Joe Pluta wrote:
From: Hans Boldt
But yes, for legacy applications, if your pointers have to be large
to begin with, it does make it easier to scale up applications to
monolithic proportions. In other words, you pay a penalty in advance
for the prospect of easier upgrades in the future.
This to me is truly a red herring. What penalty? More memory? Hardly a
price to pay for easier upgrades. Trust me on this, Hans. From an
application vendor's standpoint, I'll be much happier to have to sell a few
extra MB of RAM than telling my client it's a two man-week job to upgrade.
You're right that today it is a small price to pay for easier future
upgrades. The choice is now a no-brainer.
But I remember what it was like in the S/38 days, when RAM and disk
store were vastly more expensive, and that had a big influence on
systems programming on that machine. For example, if you wanted a
list of fullwords, using a linked list took up 4 times the storage
than on a more conventional architecture. And so, (among other
things) you avoided pointer usage, even if pointers would be the
natural solution.
I suppose you could say that the S/38 really was 15-20 years ahead
of its time.
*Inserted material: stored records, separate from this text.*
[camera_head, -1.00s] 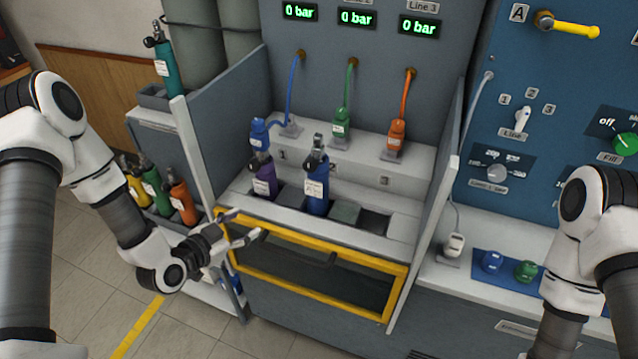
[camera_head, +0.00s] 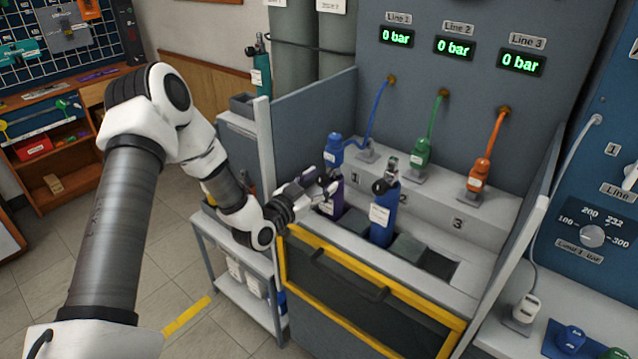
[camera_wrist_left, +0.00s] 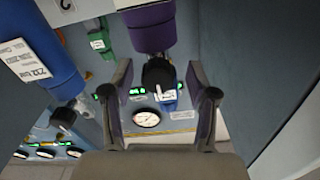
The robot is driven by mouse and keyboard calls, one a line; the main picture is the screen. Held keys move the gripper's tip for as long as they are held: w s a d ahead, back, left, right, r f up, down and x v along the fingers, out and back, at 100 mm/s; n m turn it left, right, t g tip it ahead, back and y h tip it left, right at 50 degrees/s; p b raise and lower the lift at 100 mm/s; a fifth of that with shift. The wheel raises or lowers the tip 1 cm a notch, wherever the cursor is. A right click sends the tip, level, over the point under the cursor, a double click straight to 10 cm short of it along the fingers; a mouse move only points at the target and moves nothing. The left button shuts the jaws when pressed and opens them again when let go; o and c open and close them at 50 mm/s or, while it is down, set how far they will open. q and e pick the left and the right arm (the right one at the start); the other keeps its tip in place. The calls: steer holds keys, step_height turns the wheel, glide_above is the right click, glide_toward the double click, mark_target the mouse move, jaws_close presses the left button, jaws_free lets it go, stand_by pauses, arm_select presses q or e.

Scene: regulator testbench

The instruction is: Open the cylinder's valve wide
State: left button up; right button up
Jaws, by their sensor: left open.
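The purple cylinder (camera_head: 334,200) stands in the leftmost bay of the bench, partly hidden by my left gripper (camera_head: 325,187). My left gripper (camera_wrist_left: 160,97) is open, one finger on each side of the knob, with gaps showing. A round gauge (camera_wrist_left: 146,118) shows beyond. My right gripper is out of view.
A blue cylinder (camera_head: 382,216) stands in the bay to the right, close to my left gripper. Green (camera_head: 421,152) and orange (camera_head: 479,174) regulators rest on the shelf behind. A grey side panel (camera_head: 307,120) bounds the bench at left. All line displays read 0 bar.

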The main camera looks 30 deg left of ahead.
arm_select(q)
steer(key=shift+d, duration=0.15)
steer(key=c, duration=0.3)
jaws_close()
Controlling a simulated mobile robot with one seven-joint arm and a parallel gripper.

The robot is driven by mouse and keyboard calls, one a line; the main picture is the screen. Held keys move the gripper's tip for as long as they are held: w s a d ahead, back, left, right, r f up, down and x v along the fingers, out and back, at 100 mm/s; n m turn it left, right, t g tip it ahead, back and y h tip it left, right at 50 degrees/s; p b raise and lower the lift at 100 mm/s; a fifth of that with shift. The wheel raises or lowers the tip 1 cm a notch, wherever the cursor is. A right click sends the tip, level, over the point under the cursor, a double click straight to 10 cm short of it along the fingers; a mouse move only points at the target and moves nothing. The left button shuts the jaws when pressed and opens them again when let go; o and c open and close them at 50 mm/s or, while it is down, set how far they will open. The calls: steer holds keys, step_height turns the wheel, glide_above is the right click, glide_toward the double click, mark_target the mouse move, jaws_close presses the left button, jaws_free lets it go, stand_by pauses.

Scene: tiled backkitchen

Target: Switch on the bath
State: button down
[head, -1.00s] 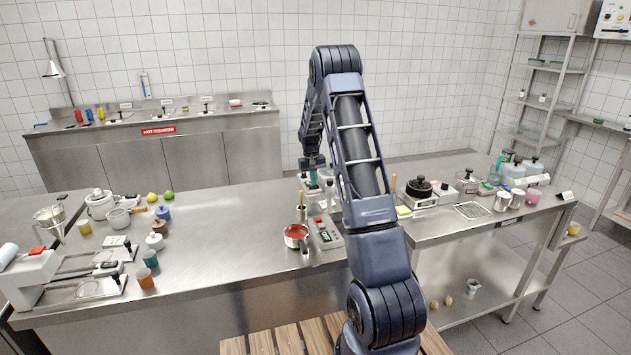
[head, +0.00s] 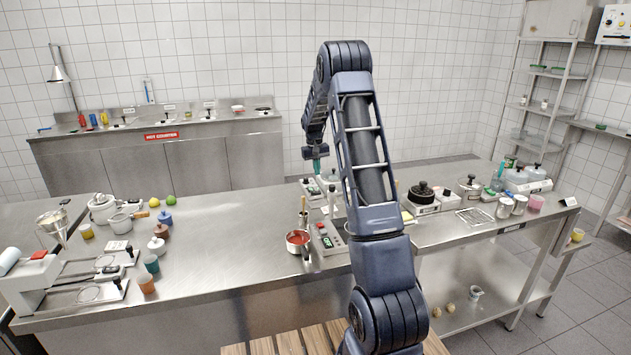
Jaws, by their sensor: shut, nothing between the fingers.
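My gripper (head: 316,165) hangs from my raised arm near the middle of the steel counter (head: 220,235). Its fingers look shut and empty, pointing down above a small appliance (head: 311,188) with coloured controls. A control unit (head: 328,238) with a green display and a red button lies nearer, beside a pan of red contents (head: 298,241). I cannot tell for sure which of these units is the bath. My arm hides part of the counter behind the control unit, and the switch positions are too small to read.
A black-lidded pot (head: 421,193) and several metal pots stand right of my arm. Cups, jars and a white slicer-like machine (head: 28,278) crowd the left. A wooden slatted surface (head: 290,342) lies in front. The counter's left middle is clear.

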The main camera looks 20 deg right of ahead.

Now, adding extra RAM and disk is no big deal. But on
the other hand, a linked list of fullwords *still* uses up 4 times
as much memory as on more conventional architectures, and that still
sometimes grates on my programming sensibilities. On my home
computer, I know I should add a few hundred more megs to improve the
performance of the image manipulations that I often do. But really
now, why isn't 128MB RAM enough on a home computer???
Having lots of cheap RAM and disk have interesting consequences that
have yet to play out. Some researchers propose doing away with
databases on hard disks and keeping gigabytes of data in RAM memory.
The rationale seems to be the impedence mismatch between objects and
database rows. By keeping everything in memory, you can maintain the
data more easily in an object model. This also meshes nicely with
the single level store model. But then again, you still have to
address the issue of communicating with other systems and saving the
objects to persistent store for backup purposes.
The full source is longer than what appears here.